Sanders’ “socialism” is a fraud. It is devoid of any anti-capitalist content. He defends the system of private corporate ownership and profit. He defends the capitalist state. His campaign is not an expression of the growing militancy and political radicalization of the working class. Rather, it is a response by the ruling elite to that development and the danger it poses of the emergence of an independent political movement against capitalism.

The next step in this elaborate political maneuver to neutralize and demoralize social opposition is already being prepared in the form of a campaign that insists the only way to “stop Trump” is to unify everyone behind Clinton. In an open letter released on Tuesday,, the Service Employees International Union (SEIU) and other Democratic Party-affiliated organizations—both pro-Sanders and pro-Clinton—called for a “voting renaissance” to “stop Trump” and “show that our country is better than this.” This “anybody but Trump” campaign will assume various forms and involve the entire pseudo-left fraternity.

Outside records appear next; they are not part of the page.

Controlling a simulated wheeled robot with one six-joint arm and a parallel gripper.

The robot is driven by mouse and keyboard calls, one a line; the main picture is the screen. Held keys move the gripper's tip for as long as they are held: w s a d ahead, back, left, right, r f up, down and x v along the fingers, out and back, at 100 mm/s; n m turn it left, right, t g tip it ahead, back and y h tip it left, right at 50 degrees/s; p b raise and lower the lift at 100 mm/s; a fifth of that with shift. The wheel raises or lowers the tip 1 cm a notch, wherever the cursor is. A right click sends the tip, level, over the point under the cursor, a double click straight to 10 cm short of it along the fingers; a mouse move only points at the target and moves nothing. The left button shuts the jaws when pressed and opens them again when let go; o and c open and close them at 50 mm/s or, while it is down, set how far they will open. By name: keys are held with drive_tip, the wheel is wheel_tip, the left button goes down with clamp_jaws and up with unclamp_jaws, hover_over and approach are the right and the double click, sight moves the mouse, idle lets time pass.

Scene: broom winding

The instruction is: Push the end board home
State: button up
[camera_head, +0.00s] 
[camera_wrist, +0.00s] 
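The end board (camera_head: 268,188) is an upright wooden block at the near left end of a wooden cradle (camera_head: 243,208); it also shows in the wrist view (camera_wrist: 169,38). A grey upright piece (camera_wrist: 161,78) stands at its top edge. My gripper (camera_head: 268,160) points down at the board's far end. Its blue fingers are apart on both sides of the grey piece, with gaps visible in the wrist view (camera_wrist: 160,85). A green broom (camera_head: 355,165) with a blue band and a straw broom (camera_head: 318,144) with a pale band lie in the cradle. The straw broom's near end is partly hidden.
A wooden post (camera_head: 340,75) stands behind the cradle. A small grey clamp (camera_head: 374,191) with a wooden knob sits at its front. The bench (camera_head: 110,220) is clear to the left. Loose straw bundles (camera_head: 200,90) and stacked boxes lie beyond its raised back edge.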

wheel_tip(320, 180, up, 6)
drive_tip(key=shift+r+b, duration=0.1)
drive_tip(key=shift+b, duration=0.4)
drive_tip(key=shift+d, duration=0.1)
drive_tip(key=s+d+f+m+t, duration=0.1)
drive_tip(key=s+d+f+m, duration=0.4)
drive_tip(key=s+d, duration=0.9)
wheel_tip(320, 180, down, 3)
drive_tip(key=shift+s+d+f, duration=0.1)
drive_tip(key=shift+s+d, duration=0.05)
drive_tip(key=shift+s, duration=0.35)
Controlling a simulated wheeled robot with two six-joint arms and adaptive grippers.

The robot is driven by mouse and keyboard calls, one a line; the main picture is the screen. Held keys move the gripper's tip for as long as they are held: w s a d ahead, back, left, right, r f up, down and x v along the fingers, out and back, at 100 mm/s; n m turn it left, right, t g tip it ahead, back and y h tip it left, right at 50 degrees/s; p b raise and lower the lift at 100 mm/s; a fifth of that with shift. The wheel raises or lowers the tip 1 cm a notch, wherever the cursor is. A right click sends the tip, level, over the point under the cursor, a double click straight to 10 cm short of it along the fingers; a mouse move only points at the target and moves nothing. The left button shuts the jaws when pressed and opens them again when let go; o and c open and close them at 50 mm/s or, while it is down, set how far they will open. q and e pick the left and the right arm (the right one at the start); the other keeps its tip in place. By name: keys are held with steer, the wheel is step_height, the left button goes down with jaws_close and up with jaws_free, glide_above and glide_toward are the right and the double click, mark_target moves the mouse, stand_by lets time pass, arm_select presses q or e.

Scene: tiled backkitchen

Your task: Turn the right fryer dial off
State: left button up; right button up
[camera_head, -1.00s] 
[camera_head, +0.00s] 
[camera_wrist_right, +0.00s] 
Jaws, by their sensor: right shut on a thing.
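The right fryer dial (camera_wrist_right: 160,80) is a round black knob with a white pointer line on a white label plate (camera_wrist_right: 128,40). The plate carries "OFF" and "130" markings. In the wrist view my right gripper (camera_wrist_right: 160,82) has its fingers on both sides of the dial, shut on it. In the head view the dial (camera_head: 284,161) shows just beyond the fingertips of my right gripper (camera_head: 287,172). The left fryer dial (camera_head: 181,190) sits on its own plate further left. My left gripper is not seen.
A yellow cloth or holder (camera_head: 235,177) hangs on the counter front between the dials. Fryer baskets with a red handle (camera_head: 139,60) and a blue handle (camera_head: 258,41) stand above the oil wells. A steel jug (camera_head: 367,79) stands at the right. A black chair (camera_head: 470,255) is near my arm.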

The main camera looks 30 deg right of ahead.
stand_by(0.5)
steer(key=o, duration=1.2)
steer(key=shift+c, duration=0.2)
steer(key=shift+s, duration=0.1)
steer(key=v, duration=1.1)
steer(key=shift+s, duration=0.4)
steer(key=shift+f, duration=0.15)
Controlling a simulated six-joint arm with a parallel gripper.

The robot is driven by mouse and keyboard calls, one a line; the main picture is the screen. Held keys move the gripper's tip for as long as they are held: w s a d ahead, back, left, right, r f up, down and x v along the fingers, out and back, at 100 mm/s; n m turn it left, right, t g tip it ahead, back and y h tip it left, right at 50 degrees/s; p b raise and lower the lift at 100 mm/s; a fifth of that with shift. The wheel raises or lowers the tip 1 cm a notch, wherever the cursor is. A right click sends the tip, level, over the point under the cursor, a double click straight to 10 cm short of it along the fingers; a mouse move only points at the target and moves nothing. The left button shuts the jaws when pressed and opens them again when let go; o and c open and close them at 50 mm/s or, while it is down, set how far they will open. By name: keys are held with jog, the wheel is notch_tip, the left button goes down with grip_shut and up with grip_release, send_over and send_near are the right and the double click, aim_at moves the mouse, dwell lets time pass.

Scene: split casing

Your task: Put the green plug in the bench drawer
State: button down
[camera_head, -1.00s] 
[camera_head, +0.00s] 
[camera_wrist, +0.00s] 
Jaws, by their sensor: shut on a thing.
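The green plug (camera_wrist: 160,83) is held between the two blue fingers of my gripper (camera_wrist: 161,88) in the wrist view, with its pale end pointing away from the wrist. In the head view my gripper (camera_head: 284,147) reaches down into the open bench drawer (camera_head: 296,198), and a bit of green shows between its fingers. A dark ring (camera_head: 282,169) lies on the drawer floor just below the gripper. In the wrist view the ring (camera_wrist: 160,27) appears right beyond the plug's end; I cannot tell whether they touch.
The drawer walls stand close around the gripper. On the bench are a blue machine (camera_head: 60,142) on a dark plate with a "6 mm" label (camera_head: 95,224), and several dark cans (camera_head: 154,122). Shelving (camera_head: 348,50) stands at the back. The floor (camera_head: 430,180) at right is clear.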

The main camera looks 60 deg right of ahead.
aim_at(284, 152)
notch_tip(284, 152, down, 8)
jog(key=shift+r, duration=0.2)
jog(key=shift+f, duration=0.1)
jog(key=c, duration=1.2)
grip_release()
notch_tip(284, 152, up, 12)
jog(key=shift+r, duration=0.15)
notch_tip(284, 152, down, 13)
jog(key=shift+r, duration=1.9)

Those who are developing the arguments for such an “anti-Trump” campaign are not only seeking to bolster the Democratic Party and prepare the groundwork for Sanders’ support for Clinton, they are also perpetuating a false understanding of the political dynamic of American politics. The very real danger represented by Trump cannot be countered by support for the Democratic Party. On the contrary, Trump’s ability to exploit social anger and direct it into reactionary channels is due above all to the role of the Democratic Party and what passes for the “left” in the United States, including Sanders and the organizations that have backed him—a “left” characterized by contempt for the working class and dedicated to smothering the growth of workers’ militancy and demobilizing opposition to social inequality and war.

While the US election campaign still has eight more months to go, it has already revealed both the deep crisis of American politics and the enormous dangers facing the working class. The central and critical task is the building of a genuine socialist, internationalist and revolutionary leadership—the Socialist Equality Party.